Warhol, still the center of fascination almost everywhere he appears, is shielded from direct assault by the cohorts who travel everywhere with him. Movie cameras handled by Danny Williams and Barbara Rubin, and still photographer Nat Finklestein with Nikons strung around his neck, somebody with tape recorder and somebody else with strobe lights. A self-contained, self-packaged, self-communicating unit which creates excitement as well as recording it. And Andy, bland as always at its center but seemingly doing and saying nothing. The perfect catalyst.
Eighteen beats, beards, bohemians, form a circle on the floor around Susskind who sits two or three feet above them on a low stool. The group is corralled, penned-in by three television cameras. Andy, who has kept on his shades, chooses to be a spectator, is quickly fascinated to discover a television set to his right is transmitting the actual circle in front of him, switches his head from one to the other.
The enemy, a slick, spade director, natty dresser with triangle of red handkerchief sticking from breast pocket of his neat suit, soon identifies himself. Objects to use of cameras filming the whole scene, his whole scene, while his well-trained technicians go about recording the Susskind circle. He is ignored, filming of Open End proceeds, filming of filming of Open End also continues.
Ed and Tuli talked most of all, Sanders occasionally breaking into gleeful bursts about The Marijuana Society.
Susskind mildly questions his allegiance to his country. “I’d fight for it but I wouldn’t die for it,” replies Ed. An incongruous statement, says Susskind, what does it mean? Laughter from behind him in the circle. Paul Morissey appreciates the whispered joke of the man next to him. “What’s going on back there, you’ve got to be quiet,” snaps a rattled Susskind. (How can you keep 18 happy kooks formal for long?)
The physical organization of the show was constantly being upset by the Warhol film team, and the staff was beginning to resent it. Three anonymous Susskind staffers standing behind the debris of the sandwiches and coffee asked why they were being filmed. The spade director abruptly shouted at Susskind’s brunette assistant who was’ handing him a cup of coffee. “Are you in this scene? No? Well, you’ll have to get off then.”
Onstage, Susskind is playing interrogator, or Devil’s Advocate as he prefers the u/ground to think. “Do you find you can’t wander from Greenwich Village without scorn and violence because of the way you look?” he asks Susanna, the golden girl, just back from a summer in Greece where she wandered barefoot with flowers in her hair and a bell around her neck. “How do your families feel? Do they get upset when you act this way?” At the other side of the circle, long-haired John Cale of the Velvet Underground, a rhinestone collar around his neck, languidly caresses poet Gerard Malanga with a leather cattle whip.

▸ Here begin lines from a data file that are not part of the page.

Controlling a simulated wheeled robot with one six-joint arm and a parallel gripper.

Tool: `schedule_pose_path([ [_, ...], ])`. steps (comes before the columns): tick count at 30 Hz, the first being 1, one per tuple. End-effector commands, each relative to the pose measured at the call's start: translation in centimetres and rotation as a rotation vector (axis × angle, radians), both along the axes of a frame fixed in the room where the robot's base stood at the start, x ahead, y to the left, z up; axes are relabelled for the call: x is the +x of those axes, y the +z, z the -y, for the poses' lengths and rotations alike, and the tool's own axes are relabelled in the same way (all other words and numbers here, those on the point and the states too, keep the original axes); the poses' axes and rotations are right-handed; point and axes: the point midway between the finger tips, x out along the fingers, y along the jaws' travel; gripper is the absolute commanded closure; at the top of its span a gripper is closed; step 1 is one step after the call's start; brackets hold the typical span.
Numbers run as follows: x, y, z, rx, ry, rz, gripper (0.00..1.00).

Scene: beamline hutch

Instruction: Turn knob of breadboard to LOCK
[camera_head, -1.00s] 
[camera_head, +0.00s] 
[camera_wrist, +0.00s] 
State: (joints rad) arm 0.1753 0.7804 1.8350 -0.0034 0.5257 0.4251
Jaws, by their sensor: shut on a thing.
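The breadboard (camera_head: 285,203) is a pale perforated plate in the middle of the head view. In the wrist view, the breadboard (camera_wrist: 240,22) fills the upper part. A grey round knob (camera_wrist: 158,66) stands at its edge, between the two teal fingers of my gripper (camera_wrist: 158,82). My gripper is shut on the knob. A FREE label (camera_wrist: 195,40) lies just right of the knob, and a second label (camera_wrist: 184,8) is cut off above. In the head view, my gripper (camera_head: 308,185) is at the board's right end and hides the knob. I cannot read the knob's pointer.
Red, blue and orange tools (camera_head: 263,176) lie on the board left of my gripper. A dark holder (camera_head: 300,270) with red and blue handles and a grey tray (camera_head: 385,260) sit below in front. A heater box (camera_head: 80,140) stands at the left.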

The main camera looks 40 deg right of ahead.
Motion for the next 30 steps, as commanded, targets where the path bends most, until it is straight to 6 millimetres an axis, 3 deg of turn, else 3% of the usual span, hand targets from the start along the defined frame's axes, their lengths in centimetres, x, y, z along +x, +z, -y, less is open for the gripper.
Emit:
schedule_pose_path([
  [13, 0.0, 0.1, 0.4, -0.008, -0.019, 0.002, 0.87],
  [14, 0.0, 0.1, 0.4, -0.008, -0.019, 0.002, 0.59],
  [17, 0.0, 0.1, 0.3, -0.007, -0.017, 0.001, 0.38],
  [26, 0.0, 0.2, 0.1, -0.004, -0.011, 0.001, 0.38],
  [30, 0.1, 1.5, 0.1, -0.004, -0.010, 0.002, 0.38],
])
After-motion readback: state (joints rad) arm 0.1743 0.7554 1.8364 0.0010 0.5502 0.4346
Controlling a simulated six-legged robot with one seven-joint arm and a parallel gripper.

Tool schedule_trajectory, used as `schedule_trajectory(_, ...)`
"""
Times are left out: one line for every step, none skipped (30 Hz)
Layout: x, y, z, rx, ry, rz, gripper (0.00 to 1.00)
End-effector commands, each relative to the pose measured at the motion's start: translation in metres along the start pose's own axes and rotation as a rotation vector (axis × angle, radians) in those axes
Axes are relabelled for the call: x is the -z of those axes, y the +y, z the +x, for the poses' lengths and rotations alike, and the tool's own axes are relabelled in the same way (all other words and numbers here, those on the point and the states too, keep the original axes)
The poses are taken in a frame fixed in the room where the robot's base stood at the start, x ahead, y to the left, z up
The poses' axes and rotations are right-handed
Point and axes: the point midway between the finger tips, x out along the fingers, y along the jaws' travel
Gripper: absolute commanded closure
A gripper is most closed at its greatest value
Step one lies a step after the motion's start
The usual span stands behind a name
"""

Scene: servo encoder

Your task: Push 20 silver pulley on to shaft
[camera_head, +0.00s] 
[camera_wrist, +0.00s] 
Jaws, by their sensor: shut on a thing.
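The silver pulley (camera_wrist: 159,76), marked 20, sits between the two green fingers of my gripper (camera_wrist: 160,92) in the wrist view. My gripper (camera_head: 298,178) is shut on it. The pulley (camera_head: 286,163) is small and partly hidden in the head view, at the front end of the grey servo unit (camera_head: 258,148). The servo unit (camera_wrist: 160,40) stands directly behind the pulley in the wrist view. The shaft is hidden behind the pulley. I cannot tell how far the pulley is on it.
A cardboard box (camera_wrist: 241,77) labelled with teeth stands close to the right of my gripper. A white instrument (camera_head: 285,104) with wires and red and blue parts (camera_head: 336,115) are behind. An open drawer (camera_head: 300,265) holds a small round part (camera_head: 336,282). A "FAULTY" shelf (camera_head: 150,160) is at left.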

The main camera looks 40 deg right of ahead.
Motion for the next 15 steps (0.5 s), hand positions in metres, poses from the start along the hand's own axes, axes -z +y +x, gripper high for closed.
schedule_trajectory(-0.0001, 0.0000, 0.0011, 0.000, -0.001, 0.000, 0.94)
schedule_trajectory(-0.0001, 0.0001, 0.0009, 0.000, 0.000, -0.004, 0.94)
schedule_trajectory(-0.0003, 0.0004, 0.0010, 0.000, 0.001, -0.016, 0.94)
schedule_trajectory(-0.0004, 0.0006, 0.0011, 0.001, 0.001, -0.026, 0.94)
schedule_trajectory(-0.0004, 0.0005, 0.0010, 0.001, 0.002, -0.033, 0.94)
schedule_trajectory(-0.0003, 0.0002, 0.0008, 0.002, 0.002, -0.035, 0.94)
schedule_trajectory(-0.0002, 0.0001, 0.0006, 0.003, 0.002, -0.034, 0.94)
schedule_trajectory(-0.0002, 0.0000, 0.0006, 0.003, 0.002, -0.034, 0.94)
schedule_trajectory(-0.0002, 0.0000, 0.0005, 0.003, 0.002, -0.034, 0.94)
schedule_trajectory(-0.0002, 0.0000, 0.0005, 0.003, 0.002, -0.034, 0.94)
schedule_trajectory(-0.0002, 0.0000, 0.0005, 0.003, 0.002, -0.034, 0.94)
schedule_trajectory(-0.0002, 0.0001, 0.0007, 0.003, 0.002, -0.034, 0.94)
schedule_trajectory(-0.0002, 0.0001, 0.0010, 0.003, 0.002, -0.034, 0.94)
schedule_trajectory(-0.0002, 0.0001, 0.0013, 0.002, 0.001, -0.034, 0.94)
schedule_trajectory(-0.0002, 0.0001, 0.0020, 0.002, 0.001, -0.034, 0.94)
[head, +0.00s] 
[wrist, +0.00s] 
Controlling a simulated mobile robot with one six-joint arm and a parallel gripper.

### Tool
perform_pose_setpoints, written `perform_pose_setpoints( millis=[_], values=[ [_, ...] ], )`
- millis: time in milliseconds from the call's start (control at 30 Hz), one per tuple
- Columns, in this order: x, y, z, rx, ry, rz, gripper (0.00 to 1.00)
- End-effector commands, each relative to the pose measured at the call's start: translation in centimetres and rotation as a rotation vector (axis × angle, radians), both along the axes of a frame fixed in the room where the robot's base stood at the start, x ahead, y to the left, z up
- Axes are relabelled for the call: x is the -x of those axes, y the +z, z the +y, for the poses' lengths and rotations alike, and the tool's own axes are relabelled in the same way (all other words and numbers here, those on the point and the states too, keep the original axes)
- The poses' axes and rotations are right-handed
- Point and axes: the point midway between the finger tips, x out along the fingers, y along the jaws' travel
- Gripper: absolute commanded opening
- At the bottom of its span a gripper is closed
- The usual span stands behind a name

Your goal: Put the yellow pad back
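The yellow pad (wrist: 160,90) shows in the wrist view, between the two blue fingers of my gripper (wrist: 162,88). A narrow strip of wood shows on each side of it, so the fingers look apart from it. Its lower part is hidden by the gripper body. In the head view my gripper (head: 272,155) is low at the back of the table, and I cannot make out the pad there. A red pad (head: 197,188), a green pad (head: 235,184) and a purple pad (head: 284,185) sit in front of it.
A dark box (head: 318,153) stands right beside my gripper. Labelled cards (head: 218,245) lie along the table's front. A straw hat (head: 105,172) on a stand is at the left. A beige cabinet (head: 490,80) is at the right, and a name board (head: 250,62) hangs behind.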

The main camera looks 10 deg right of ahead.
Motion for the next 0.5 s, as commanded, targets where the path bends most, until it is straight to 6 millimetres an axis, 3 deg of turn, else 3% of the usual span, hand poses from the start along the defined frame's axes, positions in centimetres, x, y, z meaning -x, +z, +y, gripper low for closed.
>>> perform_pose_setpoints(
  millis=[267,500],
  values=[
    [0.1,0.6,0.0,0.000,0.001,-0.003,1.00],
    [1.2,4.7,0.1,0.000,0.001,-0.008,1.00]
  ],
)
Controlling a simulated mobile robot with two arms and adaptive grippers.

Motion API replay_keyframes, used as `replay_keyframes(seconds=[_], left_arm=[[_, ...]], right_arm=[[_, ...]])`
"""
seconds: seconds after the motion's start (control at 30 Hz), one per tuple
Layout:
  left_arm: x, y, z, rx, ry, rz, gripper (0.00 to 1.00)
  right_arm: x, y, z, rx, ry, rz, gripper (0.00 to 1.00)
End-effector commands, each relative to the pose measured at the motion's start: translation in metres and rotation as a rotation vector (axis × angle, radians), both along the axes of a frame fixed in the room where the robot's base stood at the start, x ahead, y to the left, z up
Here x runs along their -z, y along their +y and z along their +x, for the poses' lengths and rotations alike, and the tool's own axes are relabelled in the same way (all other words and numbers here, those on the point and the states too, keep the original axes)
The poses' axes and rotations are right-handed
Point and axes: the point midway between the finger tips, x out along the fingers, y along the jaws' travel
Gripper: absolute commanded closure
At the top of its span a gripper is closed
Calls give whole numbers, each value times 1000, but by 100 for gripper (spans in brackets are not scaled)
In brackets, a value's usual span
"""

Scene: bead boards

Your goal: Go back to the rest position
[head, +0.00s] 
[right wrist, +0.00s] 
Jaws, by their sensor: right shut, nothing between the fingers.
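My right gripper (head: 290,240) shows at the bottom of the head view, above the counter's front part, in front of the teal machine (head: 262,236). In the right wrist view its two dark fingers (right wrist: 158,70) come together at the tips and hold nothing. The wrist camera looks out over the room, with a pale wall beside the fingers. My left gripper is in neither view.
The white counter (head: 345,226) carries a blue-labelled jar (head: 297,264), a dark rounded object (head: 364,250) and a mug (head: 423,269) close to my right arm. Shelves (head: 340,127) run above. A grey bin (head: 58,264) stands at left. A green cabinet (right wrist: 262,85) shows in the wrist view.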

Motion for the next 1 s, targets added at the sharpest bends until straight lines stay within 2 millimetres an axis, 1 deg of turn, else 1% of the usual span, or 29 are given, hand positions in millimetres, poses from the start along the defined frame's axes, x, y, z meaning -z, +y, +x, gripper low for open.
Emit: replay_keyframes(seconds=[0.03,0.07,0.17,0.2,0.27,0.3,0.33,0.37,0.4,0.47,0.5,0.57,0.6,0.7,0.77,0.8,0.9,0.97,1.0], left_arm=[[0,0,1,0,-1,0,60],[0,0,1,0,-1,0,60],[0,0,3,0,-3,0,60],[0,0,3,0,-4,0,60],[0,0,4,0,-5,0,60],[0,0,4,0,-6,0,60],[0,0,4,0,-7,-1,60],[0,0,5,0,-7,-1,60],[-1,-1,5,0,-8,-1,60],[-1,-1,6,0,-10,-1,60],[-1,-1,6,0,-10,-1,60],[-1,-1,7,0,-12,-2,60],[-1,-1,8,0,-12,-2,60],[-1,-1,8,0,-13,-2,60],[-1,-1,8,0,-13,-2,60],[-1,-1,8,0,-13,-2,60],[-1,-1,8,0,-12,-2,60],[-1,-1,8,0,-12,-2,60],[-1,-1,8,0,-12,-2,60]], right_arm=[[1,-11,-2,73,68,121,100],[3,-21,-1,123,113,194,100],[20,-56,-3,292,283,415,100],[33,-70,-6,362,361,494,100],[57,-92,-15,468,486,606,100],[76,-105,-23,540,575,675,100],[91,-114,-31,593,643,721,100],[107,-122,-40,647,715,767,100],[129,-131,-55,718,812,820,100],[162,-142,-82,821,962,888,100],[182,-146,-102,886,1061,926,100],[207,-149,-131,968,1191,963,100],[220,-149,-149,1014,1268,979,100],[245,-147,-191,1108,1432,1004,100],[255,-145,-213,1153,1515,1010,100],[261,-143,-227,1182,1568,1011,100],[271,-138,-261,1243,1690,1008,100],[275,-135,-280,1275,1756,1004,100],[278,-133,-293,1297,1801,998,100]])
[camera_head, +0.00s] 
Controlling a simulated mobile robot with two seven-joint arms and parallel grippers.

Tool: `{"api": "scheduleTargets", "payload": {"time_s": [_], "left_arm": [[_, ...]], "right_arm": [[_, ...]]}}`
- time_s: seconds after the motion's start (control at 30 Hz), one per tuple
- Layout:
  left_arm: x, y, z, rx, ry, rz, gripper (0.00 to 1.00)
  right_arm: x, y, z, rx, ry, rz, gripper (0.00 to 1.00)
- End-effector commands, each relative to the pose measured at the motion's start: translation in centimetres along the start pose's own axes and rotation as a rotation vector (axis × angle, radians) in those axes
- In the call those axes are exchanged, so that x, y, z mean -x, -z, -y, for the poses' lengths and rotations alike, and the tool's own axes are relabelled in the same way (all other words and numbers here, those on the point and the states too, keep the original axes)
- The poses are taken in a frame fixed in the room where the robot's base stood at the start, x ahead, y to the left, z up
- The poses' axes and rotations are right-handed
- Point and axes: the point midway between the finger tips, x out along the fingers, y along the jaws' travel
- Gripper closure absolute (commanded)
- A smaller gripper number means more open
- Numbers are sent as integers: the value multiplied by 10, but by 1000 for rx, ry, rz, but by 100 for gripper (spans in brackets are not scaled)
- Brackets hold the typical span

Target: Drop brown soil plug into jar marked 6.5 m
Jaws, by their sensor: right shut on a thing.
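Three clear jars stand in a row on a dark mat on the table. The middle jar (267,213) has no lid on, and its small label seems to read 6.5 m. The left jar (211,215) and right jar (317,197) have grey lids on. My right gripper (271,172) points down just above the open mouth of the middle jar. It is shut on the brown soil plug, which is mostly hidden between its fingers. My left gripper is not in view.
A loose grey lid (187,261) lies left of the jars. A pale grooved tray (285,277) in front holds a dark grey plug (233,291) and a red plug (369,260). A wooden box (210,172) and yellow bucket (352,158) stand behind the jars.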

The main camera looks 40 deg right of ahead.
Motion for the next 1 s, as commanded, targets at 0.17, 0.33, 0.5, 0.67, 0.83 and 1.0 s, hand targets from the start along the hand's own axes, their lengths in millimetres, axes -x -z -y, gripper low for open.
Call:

Everyone is passing around cigarettes and occasional happy giggles can be heard. Somebody offers Susskind a joint; he frowns and waves it away. Tuli is talking about drugs and about sex and has already slid the phrase “oral-genital relations” into his conversation. “It infuriates some people that other people are having fun,” says Tuli blandly. Susskind shakes his head in disbelief: “Do you mean to tell me that drug addiction is based on sexual envy?” he asks incredulously. Somebody throws in a comment about the “cruel” abortion laws. Says Tuli: “Laws are always the result of failure. The philosophy if we only had more laws things would be better is wrong.”
Susskind is getting rattled. The roving cameramen, the disorderly group, the smell of pot, the occasional clicks, shrieks and catcalls from Barbara are apparently so much more than he expected. “Could you control your little tinkle bell?” he asks Susanna. “You realize that what you are saying is arrogant and absurd,” he says in answer to another panelist’s comment. He makes a manful effort to sum everything up: “Are you engaged in the civil rights movement?” he asks Sanders.
“Maybe, maybe not,” replies Ed. “You don’t have a homogenous group here; many hadn’t even met until today but they’re all agreed on the human side of life. We’ve turned our backs to the heckling creeps and we’re going forward.”
“Well then,” Susskind continues, “when sexual restrictions are eased and marijuana will be legal we’ll still have America...?”
“America the beautiful, America the brave,” says Ed.
A few minutes later the circle broke up. It had been decided not to proceed for a second hour. The natty director, heard muttering that they’d “never do this again,” clapped his hands and asked everybody to leave because “we have another show on this set in ten minutes.” Grips began to tidy up the set for the shooting of the Cha Cha Cha Señorita Television Rose Show.